-- Start AVAILABLE DATA --

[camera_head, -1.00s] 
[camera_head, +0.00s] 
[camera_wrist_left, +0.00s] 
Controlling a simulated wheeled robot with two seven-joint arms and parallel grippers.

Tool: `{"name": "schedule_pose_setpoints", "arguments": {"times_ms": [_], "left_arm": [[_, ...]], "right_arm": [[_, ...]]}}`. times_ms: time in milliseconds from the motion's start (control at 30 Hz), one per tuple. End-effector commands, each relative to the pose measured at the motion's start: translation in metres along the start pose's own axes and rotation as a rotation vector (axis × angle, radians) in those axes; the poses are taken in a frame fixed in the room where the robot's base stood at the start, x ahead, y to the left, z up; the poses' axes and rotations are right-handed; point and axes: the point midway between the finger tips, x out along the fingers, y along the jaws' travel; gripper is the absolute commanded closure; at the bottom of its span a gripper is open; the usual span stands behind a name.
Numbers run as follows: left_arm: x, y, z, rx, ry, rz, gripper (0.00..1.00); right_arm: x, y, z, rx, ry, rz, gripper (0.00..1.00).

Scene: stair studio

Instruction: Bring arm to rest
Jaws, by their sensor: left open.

-- End AVAILABLE DATA --

PROBLEM ▸ Which lines above contain the word "open"? Copy each of them.

WRITTEN SOLUTION ▸
Tool: `{"name": "schedule_pose_setpoints", "arguments": {"times_ms": [_], "left_arm": [[_, ...]], "right_arm": [[_, ...]]}}`. times_ms: time in milliseconds from the motion's start (control at 30 Hz), one per tuple. End-effector commands, each relative to the pose measured at the motion's start: translation in metres along the start pose's own axes and rotation as a rotation vector (axis × angle, radians) in those axes; the poses are taken in a frame fixed in the room where the robot's base stood at the start, x ahead, y to the left, z up; the poses' axes and rotations are right-handed; point and axes: the point midway between the finger tips, x out along the fingers, y along the jaws' travel; gripper is the absolute commanded closure; at the bottom of its span a gripper is open; the usual span stands behind a name.
Jaws, by their sensor: left open.

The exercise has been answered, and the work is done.